“…И чтобы свеча не угасла”
Мы продолжаем печатать материалы из серии “История Москвы”, посвященные 850 летию города (Начало см. в “УГ” NN 12, 19, 22)
осле смерти Ивана Калиты на московский престол и Великое Владимирское княжение вступил его старший сын Симеон, прозванный за крутой нрав Гордым. Москва по завещанию Калиты была передана в совместное владение всех трех его сыновей: Симеона, Ивана и Андрея. Братья целовали крест у гроба родителя и заключили договор, в котором говорилось и о Москве. Каждый из московских князей имел в городе своих наместников – “третников”, ведавших долей городских доходов. Но верховную власть в городе безраздельно осуществлял Симеон. В Москве также был тысяцкий, ведавший судебной “расправой” над городским населением, распределением повинностей и торговым судом. Эта должность была очень важной, поэтому за нее шла упорная борьба между боярскими родами. Дело порой доходило до смертоубийства. Так зимой 1356 года был найден мертвым на площади посредине Москвы тысяцкий – боярин Алексей Хвост. Как записал летописец: “… нецые же глаголят, яко общею думаю боярскою убьен бысть”. Народ московский был недоволен боярским самоуправством и “бысть мятеж велий на Москве ради того убийства”. Испугавшись скорой расправы, убежали из города в Орду “большие бояре московские” – Михаил и Василий Воронцовы-Вильяминовы, главные соперники убитого тысяцкого. В молодой великокняжеской столице шла ожесточенная грызня боярская за власть. А бороться было за что.

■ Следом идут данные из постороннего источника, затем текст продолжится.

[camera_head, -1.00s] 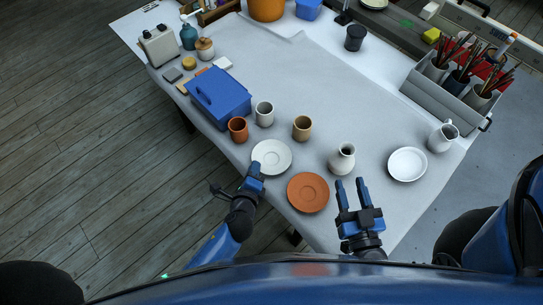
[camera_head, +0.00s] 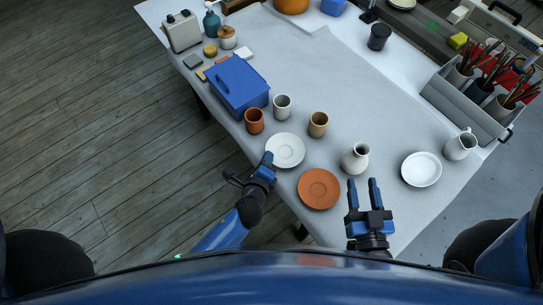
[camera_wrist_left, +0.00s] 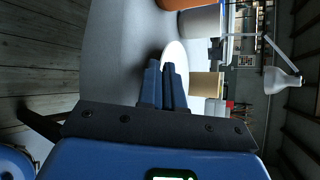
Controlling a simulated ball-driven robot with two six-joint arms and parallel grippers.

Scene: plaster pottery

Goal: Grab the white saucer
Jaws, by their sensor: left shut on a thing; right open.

Симеон Гордый украшает Москву
Москва в эти годы значительно расширилась и украсилась. Не пугали москвичей и частые опустошительные пожары. В 1343 году Москва вновь выгорела почти вся, в том числе 28 церквей. Но город быстро отстроился. На следующий год начали расписывать каменные церкви в Кремле. Это было важное событие, не только сугубо московское, но общерусское. В те годы Русь только поднималась после татарского опустошения, и строительство каменных церквей, прерванное почти на столетие, и всяческое их благоустройство придавало значительные моральные силы русским людям. Московские князья это учитывали. В 1343 году, как писал летописец, расписали церковь Успения святой Богородицы митрополичьи художники-греки. А храм святого Михаила, княжескую усыпальницу, расписывали русские живописцы князя Великого Симеона Ивановича. “У них же были старейшины и начальники иконописцам, – отмечал летописец, – Захарий, Иосиф, Николай и остальная дружина их, но и до половины церкви не могли в то лето расписать, из-за величины ее”. Три года расписывали все пять каменных церквей Кремля. Особо стоит упомянуть роспись Спаса на Бору – храма монастыря при княжеском дворе. Его расписывали на средства жены-литовки князя Симеона – Анастасии, Айгусты до ее крещения. Она тяжело болела, и близкие, да и она сама, надеялись, что это богоугодное дело как-то поможет обратить внимание Всевышнего на ее здоровье. Но не помогло – в 1345 году она умирает. Вскоре после росписей храмов в Кремле московский князь пригласил мастера Бориско, который “и слил три колокола великие, да два малые”. И с тех пор Москва стала славиться на Руси своим колокольным звоном.
Насильно мил не будешь
А над князем Симеоном просто довлел какой-то злой рок. Все его сыновья умирали в младенчестве. Жена скончалась. Второй брак стал тоже несчастным. Он женился на дочери князя Федора Святославича Смоленского. В те годы московские князья укрепляли свои позиции на западе при помощи династических браков с местными правителями. Но политические расчеты – одно, а просто человеческое счастье – другое. Как “глубокомысленно” отметил монах-летописец: “…Великую княгиню на свадьбе испортили: ляжет с великим князем, а она ему кажется мертвец”. В те годы сексологов еще и в помине не было, проконсультироваться было не с кем. Но Великий князь, недаром его прозвали Гордым, решил проблему несовместимости со своей новой супругой очень просто и решительно. Он отослал ее к отцу с повелением выдать замуж за другого. “Опозоренная” Евпраксия, однако, вскоре вышла за удельного князя Федора Красного и стала родоначальницей князей Фоминских. Может быть, она и до своего брака с Симеоном была влюблена в этого красавца князя Федора, недаром ведь его прозвали Красным-Красивым? И в постели с ненавистным Симеоном превращалась в ледышку не случайно? Что-то уж очень быстро и успешно “опозоренная” княжна выскочила замуж вторично. В те времена это был случай уникальный. Так что, как свидетельствует история, русская женщина и в те далекие от нас времена отличалась сильным характером и недюжинной изобретательностью. Не только матроны в возрасте в силах были отстаивать свои права и царствовать в семьях и поместьях, но и нежные девицы могли отбиться от немилого жениха, даже если он и оказывался Великим князем.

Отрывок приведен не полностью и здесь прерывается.